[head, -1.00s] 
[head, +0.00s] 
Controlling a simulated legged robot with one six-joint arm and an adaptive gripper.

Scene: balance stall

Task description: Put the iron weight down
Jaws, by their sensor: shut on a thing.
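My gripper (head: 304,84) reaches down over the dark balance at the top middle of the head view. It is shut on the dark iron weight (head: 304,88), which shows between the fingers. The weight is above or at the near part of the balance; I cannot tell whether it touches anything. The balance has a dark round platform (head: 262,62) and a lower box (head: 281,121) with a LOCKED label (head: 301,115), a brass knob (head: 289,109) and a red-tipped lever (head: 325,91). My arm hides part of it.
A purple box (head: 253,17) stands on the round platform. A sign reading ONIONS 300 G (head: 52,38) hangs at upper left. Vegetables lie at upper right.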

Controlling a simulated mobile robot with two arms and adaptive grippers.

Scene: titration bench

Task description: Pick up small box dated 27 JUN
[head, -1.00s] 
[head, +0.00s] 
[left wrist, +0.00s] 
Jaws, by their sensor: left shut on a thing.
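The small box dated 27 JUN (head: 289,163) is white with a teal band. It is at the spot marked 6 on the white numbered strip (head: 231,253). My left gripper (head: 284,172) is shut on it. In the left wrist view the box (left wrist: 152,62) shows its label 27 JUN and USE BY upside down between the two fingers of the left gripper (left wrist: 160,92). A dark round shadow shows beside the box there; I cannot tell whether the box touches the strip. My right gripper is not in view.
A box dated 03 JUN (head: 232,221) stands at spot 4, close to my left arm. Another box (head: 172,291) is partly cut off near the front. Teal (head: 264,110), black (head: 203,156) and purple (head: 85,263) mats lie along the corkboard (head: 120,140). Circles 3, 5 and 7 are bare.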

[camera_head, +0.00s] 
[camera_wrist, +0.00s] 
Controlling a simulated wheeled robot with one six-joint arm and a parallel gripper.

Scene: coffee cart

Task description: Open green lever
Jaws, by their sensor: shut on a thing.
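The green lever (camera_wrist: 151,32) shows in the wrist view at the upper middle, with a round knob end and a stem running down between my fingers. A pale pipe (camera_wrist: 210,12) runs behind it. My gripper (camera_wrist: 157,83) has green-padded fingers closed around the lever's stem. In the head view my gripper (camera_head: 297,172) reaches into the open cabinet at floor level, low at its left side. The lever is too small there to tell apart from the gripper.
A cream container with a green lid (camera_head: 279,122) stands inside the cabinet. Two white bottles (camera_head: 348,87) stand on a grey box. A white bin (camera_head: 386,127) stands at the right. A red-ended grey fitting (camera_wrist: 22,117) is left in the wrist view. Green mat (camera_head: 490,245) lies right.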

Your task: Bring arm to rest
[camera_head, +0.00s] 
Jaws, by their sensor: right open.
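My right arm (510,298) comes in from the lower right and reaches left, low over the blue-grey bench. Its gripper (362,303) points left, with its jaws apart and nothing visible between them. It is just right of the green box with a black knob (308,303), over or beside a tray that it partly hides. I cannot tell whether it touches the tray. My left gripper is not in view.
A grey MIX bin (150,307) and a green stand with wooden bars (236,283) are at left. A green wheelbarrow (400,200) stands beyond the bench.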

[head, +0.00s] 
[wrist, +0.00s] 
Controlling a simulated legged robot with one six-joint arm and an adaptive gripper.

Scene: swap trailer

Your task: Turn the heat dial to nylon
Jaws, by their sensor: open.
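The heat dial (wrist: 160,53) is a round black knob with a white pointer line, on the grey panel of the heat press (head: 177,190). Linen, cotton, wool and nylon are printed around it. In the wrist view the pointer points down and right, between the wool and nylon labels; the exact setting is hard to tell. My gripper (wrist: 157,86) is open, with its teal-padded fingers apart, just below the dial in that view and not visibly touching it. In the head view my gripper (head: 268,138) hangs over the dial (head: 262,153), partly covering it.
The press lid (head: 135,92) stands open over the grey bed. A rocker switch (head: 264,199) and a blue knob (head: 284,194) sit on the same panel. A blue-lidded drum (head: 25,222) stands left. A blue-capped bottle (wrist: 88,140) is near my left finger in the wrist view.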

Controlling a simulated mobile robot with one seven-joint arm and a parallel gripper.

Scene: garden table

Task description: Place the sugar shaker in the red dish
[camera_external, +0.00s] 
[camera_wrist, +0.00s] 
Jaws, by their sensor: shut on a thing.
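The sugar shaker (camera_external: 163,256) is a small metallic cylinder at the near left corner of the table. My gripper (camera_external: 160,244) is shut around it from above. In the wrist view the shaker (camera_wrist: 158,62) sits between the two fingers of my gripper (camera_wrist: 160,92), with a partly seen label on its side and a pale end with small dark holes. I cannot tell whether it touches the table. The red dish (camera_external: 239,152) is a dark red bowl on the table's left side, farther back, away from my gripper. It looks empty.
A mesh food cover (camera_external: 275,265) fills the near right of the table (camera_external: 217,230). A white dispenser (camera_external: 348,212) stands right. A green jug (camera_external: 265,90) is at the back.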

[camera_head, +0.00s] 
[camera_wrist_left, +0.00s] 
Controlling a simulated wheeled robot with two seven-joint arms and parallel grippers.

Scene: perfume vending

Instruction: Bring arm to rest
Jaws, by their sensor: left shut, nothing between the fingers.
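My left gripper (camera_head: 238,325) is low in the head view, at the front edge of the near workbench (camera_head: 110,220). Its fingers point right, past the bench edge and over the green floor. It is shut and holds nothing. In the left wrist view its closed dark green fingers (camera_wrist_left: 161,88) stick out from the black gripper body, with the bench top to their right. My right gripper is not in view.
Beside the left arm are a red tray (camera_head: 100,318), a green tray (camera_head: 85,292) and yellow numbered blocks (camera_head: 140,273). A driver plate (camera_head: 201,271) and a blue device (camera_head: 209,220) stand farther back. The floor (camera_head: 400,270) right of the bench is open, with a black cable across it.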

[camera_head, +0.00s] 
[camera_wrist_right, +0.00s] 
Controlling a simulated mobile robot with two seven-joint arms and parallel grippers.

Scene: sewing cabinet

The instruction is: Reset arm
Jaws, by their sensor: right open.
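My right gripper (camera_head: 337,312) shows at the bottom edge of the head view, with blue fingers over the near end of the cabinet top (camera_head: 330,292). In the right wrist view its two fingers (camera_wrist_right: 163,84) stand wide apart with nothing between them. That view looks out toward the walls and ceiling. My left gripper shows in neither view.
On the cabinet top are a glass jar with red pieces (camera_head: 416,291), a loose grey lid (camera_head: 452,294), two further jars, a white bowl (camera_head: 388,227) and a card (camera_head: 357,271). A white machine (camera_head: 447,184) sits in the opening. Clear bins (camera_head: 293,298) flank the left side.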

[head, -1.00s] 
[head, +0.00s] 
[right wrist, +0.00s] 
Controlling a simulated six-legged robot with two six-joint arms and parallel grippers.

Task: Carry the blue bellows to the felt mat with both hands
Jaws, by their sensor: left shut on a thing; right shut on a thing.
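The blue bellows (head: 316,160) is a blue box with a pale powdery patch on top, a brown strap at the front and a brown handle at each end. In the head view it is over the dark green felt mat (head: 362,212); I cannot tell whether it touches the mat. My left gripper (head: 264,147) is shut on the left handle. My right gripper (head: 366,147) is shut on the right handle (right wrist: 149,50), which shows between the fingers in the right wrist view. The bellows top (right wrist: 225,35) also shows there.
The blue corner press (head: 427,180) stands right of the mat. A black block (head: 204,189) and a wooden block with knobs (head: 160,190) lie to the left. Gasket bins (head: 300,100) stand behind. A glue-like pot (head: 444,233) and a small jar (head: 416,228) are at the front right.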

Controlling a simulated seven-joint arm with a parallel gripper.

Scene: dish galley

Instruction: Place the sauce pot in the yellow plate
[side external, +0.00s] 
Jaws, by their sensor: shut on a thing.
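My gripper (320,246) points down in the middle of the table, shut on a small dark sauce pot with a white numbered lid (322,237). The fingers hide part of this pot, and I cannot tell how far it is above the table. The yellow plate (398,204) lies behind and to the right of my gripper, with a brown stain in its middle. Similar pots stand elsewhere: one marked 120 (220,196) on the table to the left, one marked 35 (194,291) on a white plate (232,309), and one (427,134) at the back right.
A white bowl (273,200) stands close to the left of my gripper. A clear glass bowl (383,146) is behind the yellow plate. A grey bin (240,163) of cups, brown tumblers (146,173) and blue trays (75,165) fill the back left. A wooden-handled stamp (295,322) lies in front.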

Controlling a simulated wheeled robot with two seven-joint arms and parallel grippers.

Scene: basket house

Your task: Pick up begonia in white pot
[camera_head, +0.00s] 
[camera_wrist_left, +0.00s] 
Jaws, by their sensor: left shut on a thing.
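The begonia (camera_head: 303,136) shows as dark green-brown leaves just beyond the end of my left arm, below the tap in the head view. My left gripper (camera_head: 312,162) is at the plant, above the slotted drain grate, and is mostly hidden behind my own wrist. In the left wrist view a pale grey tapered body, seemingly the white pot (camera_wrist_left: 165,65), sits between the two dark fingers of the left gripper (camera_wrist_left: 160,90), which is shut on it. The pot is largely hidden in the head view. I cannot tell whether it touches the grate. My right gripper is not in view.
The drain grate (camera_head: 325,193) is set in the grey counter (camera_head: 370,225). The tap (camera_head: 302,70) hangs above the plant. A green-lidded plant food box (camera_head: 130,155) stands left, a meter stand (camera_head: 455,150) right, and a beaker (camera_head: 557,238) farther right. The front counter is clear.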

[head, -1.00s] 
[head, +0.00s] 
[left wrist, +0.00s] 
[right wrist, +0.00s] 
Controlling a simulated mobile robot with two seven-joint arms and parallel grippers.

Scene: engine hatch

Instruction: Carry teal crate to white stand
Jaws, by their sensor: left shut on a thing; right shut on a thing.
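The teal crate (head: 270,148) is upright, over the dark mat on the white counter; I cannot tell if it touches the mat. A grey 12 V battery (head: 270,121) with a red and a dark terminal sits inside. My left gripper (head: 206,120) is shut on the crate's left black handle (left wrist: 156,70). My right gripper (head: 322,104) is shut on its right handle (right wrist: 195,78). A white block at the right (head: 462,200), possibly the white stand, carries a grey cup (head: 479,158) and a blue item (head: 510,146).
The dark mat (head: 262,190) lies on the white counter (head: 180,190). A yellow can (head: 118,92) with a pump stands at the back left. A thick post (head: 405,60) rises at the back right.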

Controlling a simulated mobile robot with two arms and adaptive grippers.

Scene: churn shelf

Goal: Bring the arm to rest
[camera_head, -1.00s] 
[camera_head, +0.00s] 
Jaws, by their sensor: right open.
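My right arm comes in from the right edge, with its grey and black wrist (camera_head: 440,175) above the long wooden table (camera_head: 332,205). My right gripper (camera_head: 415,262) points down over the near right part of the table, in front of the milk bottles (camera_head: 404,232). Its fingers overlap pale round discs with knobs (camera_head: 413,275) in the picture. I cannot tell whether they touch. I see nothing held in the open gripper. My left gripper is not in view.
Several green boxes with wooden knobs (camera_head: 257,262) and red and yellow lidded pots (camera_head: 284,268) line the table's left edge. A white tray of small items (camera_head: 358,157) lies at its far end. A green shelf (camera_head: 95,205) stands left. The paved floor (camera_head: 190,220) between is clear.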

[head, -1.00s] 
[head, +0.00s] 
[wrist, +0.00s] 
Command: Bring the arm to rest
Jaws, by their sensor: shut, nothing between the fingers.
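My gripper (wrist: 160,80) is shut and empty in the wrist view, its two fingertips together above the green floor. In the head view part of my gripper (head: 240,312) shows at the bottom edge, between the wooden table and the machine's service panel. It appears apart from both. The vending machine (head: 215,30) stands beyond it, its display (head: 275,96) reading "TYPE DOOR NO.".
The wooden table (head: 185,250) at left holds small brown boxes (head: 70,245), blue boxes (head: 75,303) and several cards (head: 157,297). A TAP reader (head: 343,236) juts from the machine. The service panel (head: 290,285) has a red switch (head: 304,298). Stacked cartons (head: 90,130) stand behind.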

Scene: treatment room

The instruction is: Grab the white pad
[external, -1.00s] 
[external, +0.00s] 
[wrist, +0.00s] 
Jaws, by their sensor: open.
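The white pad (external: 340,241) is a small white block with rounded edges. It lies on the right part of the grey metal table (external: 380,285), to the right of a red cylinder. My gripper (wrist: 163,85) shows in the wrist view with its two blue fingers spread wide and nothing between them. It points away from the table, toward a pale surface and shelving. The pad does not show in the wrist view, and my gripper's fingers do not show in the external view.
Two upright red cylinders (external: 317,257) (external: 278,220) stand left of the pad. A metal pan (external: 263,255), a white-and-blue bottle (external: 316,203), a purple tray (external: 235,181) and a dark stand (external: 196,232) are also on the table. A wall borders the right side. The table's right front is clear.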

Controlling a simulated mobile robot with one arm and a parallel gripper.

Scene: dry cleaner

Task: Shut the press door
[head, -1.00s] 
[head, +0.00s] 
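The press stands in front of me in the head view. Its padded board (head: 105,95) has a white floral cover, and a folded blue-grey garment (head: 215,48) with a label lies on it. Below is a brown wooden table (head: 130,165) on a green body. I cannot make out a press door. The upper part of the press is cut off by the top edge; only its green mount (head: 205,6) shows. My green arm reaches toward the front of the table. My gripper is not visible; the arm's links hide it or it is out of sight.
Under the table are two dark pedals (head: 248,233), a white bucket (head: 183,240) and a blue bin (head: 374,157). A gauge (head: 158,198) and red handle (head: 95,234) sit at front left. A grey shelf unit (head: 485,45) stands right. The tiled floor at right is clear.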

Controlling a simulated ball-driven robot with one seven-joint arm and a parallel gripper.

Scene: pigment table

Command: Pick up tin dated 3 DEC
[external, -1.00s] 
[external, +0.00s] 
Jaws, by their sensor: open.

JOB
Identify and copy all lines with the word "description".

ANSWER TO THIS TASK
Task description: Put the iron weight down
Task description: Pick up small box dated 27 JUN
Task description: Open green lever
Task description: Place the sugar shaker in the red dish

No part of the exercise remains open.